§ **CHALLENGE**
Using the records that follow, copy every line containing the word "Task".
** START DATA IN THIS EXERCISE **
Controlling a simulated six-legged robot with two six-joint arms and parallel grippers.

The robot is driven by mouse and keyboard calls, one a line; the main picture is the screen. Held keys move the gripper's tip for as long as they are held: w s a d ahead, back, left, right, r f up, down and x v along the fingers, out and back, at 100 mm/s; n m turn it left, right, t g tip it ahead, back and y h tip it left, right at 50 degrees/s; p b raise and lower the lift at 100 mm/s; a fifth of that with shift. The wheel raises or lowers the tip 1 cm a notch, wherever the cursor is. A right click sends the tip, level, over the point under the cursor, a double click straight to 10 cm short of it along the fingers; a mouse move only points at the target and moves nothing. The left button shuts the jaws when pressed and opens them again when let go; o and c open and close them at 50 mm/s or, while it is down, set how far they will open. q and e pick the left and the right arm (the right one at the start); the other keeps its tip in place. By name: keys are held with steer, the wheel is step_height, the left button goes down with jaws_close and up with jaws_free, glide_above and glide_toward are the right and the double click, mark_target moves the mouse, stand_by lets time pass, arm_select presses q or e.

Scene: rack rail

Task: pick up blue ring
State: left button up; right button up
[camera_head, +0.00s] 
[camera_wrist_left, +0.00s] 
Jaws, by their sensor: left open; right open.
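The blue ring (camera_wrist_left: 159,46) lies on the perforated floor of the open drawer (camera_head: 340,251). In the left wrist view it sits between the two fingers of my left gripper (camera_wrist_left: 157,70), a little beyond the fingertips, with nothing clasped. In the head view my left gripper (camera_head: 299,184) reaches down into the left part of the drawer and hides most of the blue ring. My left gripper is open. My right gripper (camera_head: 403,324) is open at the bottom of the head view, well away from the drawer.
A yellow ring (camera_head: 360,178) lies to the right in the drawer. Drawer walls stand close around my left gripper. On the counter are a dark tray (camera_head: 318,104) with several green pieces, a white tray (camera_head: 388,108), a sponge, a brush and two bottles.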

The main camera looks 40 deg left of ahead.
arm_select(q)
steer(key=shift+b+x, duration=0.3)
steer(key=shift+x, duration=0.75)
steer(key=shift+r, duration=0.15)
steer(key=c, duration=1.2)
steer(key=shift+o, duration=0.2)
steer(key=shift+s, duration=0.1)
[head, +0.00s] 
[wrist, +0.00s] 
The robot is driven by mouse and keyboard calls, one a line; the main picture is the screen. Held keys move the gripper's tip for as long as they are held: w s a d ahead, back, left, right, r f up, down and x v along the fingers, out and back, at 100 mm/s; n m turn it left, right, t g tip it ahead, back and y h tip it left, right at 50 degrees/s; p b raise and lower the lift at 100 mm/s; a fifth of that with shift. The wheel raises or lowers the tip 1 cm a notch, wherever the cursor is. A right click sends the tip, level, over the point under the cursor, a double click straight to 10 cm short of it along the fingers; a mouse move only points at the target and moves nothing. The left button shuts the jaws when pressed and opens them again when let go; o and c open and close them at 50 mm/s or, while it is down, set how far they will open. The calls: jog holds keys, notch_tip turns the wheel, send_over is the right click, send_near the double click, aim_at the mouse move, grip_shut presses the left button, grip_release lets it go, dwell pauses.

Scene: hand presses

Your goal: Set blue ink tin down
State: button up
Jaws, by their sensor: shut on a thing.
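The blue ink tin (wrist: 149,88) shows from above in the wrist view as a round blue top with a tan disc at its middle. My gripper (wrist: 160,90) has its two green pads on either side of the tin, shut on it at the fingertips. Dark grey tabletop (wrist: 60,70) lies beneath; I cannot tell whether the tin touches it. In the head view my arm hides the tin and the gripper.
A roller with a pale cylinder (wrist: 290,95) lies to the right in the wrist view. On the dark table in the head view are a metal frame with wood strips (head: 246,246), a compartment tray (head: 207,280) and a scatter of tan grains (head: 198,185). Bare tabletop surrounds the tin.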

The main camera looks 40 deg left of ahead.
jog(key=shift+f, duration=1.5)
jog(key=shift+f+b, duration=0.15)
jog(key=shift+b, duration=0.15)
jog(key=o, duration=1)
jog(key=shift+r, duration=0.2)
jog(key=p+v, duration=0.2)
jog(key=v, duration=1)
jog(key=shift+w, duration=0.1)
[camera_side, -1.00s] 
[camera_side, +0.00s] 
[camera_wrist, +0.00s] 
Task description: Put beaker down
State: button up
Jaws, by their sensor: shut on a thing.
** END DATA IN THIS EXERCISE **
§ **THE SOLUTION**
Task: pick up blue ring
Task description: Put beaker down

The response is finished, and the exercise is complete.